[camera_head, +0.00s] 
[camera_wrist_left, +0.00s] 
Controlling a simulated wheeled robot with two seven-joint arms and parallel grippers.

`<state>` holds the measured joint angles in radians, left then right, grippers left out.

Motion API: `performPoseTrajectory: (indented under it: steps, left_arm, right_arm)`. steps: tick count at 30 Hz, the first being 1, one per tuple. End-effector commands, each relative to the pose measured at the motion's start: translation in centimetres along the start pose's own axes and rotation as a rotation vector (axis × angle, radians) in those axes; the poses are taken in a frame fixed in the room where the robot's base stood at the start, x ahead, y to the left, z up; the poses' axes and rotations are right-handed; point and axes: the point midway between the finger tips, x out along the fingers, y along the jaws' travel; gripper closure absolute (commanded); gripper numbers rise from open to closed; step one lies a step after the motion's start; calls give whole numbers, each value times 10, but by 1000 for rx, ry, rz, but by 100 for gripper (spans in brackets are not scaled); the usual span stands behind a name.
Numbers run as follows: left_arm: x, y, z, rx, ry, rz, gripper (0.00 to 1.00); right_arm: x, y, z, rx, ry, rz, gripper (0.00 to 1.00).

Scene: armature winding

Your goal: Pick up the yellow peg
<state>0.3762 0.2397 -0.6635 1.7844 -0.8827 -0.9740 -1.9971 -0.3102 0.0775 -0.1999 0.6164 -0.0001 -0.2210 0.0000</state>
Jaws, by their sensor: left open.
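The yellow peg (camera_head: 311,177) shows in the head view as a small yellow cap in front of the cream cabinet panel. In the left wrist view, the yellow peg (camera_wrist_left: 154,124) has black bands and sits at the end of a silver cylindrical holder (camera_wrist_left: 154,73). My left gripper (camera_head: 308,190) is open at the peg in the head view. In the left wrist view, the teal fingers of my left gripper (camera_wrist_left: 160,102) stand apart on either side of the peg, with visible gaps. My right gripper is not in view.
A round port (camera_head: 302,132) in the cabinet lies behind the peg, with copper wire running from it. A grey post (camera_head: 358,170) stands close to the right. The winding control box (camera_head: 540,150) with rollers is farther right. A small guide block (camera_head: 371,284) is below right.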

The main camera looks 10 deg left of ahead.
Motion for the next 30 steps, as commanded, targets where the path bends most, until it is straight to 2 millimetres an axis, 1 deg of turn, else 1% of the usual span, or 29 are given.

> **What you will do**: Gather from the data above every line with the string "Motion".

> **Result of this task**:
Motion API: `performPoseTrajectory: (indented under it: steps, left_arm, right_arm)`. steps: tick count at 30 Hz, the first being 1, one per tuple. End-effector commands, each relative to the pose measured at the motion's start: translation in centimetres along the start pose's own axes and rotation as a rotation vector (axis × angle, radians) in those axes; the poses are taken in a frame fixed in the room where the robot's base stood at the start, x ahead, y to the left, z up; the poses' axes and rotations are right-handed; point and axes: the point midway between the finger tips, x out along the fingers, y along the jaws' travel; gripper closure absolute (commanded); gripper numbers rise from open to closed; step one lies a step after the motion's start; calls give whole numbers, each value times 10, but by 1000 for rx, ry, rz, but by 100 for gripper (spans in brackets are not scaled); the usual span stands behind a name.
Motion for the next 30 steps, as commanded, targets where the path bends most, until it is straight to 2 millimetres an axis, 1 deg of turn, else 1% of the usual span, or 29 are given.

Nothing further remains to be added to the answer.